Everything discussed above may seem overwhelming. The best approach is to take it one step at a time and work through the problem areas with all relevant parties (i.e. management, grantors, those charged with governance). However, because of the initial time commitment to establish complete and compliant policies, some entities ignore the policy details and default to extremely vague policies.

I examined a procurement policy a year ago for an organization that was one sentence, "We follow state and federal requirements when purchasing goods and services." I was surprised because when they received a finding for their policies, they asked why. This policy was more of a statement. What it failed to do was document the processes and internal controls in place to ensure the organization complied with the procurement requirements. Writing a lengthy procedure document may be tedious; however, when done correctly, it should provide employees a clear, step-by-step process to follow that ensures compliance. In addition, internal controls can be built directly into these procedures to protect the organization. I would encourage everyone to take the time to draft detailed procedures while considering the size and complexity of their organization. The requirements under §200.317 - §200.326, as well as any applicable local and state law, should be reviewed in detail.
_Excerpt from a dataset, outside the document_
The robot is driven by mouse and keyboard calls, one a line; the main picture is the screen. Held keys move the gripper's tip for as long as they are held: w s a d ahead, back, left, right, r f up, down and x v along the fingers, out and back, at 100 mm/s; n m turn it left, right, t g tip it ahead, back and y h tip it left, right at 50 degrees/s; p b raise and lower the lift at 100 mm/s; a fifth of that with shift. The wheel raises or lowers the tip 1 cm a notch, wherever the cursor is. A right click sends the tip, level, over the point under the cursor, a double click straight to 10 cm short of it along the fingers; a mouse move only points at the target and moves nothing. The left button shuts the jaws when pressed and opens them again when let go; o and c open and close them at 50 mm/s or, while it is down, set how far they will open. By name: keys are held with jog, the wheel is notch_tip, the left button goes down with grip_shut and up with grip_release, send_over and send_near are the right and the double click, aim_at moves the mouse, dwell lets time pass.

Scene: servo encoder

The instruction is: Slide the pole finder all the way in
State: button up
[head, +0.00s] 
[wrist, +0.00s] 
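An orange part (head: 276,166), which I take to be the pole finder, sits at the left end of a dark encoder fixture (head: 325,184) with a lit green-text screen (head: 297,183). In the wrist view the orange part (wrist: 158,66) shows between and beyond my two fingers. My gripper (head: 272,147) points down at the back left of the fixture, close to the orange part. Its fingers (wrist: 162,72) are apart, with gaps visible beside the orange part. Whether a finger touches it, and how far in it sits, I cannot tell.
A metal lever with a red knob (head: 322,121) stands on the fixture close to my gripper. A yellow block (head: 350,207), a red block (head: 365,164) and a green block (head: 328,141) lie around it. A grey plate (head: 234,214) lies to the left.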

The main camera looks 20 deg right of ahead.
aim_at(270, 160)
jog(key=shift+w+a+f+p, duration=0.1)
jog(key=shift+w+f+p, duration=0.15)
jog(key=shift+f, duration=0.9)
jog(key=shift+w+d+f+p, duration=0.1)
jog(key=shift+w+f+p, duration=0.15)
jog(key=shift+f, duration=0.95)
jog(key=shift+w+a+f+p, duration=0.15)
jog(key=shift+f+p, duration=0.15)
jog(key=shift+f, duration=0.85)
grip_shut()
Procurement, Suspension and Debarment is one of the most complex compliance requirements in Uniform Guidance. The key to compliance is working through the complexity, one step at a time, and building a robust set of procedures to ensure compliance. If organizations successfully accomplish this, employees will have an easier time adhering to the policy and findings will be less likely to occur.

The content of this article is intended to provide a general guide to the subject matter. Specialist advice should be sought about your specific circumstances.